Nuclear reactors in California and New York State are on different paths

Living on Earth
Diablo Canyon

The Diablo Canyon nuclear power station in California, which was built in an earthquake zone 30 years ago, is now scheduled to close by 2025. But not far from New York city, the operators of Indian Point, an even older reactor with a history of problems, are resisting calls to shut down.

The plans for Diablo Canyon and the conflict over Indian Point illustrate starkly different views about the future of nuclear energy in the US. One side continues to see nuclear energy as safe, clean and crucial to the nation's energy future; the other sees an outdated, dangerous energy source that can and should be replaced by renewable sources of energy.

In New York, the Nuclear Regulatory Commission recently extended Indian Point’s license to operate, and Entergy, the company that owns it, claims the reactor is still safe. 

Opponents of the plant disagree. Indian Point is only about 30 miles away from midtown Manhattan, they point out. A major accident at Indian Point would endanger millions of people and could become a trillion dollar disaster.

“It is the most precariously located reactor, from a demographic point of view, if there were an accident,” says Arjun Makhijani, the president of the Institute for Energy and Environmental Research. “And Indian Point has had plenty of problems. It has had a history of tritium leaks. It has had a history of transformer fires. For a reactor situated like Indian Point, I think it's pretty egregious that it has had so many problems and is still operating.”

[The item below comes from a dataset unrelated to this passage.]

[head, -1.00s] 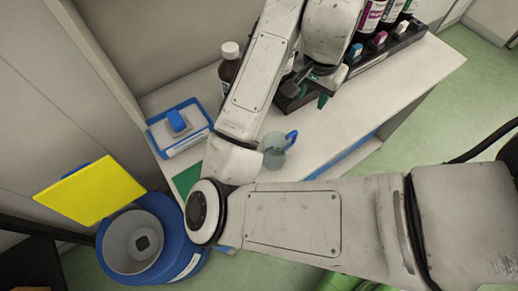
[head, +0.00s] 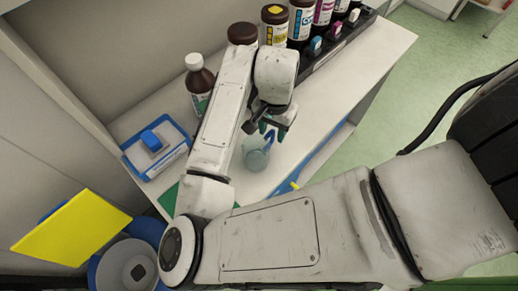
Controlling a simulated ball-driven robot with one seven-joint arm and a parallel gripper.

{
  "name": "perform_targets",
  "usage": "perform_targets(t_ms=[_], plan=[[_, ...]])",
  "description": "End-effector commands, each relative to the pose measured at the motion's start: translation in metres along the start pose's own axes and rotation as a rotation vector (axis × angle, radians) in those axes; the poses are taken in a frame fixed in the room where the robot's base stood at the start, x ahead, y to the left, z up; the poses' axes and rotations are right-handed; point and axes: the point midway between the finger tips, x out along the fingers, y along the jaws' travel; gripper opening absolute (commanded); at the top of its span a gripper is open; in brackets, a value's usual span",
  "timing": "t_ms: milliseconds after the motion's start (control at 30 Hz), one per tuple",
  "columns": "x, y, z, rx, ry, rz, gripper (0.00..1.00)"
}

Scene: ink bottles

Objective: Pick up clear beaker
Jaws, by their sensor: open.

Governor Andrew Cuomo wants to close the plant as part of his proposal for a clean-energy plan that would force the state to rely on renewables like solar and wind power for 50 percent of its electricity over the next 15 years.

Supporters of the plant, including local elected officials, as well as pro-business and labor groups, say the plant provides hundreds of jobs and generates millions of dollars of tax revenue. Recent hearings about the plant's future have been contentious and emotional.

Meanwhile, out on the West Coast, a different scenario is playing out. Pacific Gas & Electric has begun the process of shutting down its controversial Diablo Canyon reactors and replacing them with renewable energy sources by 2025.

“I have to congratulate them. I think this is a very, very historic achievement,” says Arjun Makhijani.

Diablo Canyon is located in a seismic zone and information about the geology of the region and the seismic activity continues to evolve. There are questions as to whether the reactors could withstand a worst-case-scenario earthquake.

“There's a fault much closer to these reactors — just offshore — than was previously known, and renewables and efficiency are cheaper — so they are seeing the handwriting on the wall,” Makhijani says.

In addition, California now is requiring its utilities to transition to 50 percent renewables, mainly solar and wind, by 2030. But unlike in New York State, there is no worry that California can replace the power from the Diablo Canyon nuclear complex with renewables.

“If you plan a shutdown the way the Diablo Canyon shutdown is planned, [in which] there are explicit targets in the agreement, then you can build up your efficiency, you can build up the jobs that go with that and you can build up renewables,” Makhijani says. “Planning a shutdown is the best way forward for what is really a 20th century technology.”

Indeed, Makhijani believes the future for all nuclear energy has passed. Existing plants will be phased out one way or another as they become more and more expensive to operate, while renewables, efficiencies and storage become so cheap in combination.

“In such a circumstance I think nuclear power will go away,” he says. “The question is how fast, and whether we can do it in an orderly way. I think the Diablo Canyon agreement is historic because it is showing an orderly way to go from an old, centralized, inflexible model to a new model that is more democratized, renewable, more dispersed and more resilient.”

Back in New York State, however, a coalition called "Upstate Energy Jobs" believes differently and is fighting to keep New York's upstate nuclear plants open.

Speaking at a recent hearing, Gary Toth, a member of the coalition, said the upstate nuclear power plants provide about 24,000 jobs and hundreds of millions of dollars in payroll, according to a report in The Journal News.

“Nuclear generation is essential to New York as our only answer to a low cost, reliable, carbon free electrical production that would reduce carbon pollution in our atmosphere by 50 percent in the year 2030,” Toth said.

Clearly, the US has a long way to go before reaching some kind of agreement on this issue.

This article is based on an interview that aired on PRI’s Living on Earth with Steve Curwood.